## WHAT IS EXPECTED
Reproduce only the lines that run from the line with "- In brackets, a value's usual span" to the last line of the material, both ends included, exactly as they appear.
[start RECORDED DATA]
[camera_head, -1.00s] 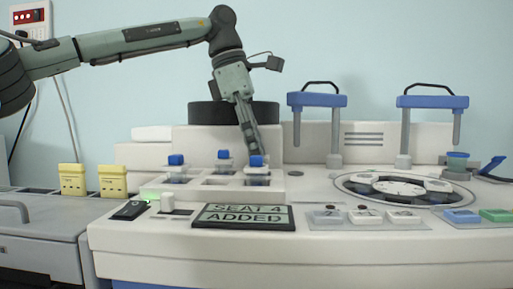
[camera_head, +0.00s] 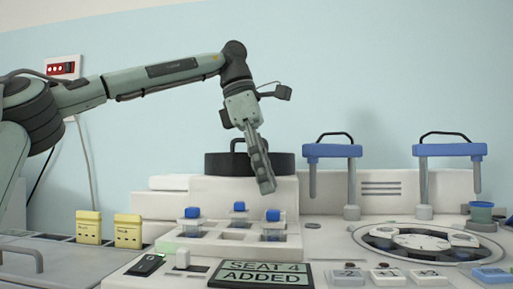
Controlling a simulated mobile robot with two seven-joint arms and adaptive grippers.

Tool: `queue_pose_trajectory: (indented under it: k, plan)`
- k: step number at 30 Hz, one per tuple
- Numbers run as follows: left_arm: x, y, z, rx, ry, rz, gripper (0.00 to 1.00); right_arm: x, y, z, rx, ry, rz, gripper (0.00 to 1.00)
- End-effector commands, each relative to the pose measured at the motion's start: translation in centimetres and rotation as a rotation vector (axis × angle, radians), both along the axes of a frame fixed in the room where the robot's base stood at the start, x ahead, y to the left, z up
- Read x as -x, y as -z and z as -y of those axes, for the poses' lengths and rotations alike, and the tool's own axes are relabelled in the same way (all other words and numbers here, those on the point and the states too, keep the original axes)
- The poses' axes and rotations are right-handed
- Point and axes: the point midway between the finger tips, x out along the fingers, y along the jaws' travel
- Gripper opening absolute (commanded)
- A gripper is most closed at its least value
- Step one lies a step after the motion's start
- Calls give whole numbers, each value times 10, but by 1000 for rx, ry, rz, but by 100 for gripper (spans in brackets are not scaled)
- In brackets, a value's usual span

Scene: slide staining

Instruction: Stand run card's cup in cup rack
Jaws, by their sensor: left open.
[end RECORDED DATA]
## COMPLETE ANSWER
- In brackets, a value's usual span

Scene: slide staining

Instruction: Stand run card's cup in cup rack
Jaws, by their sensor: left open.

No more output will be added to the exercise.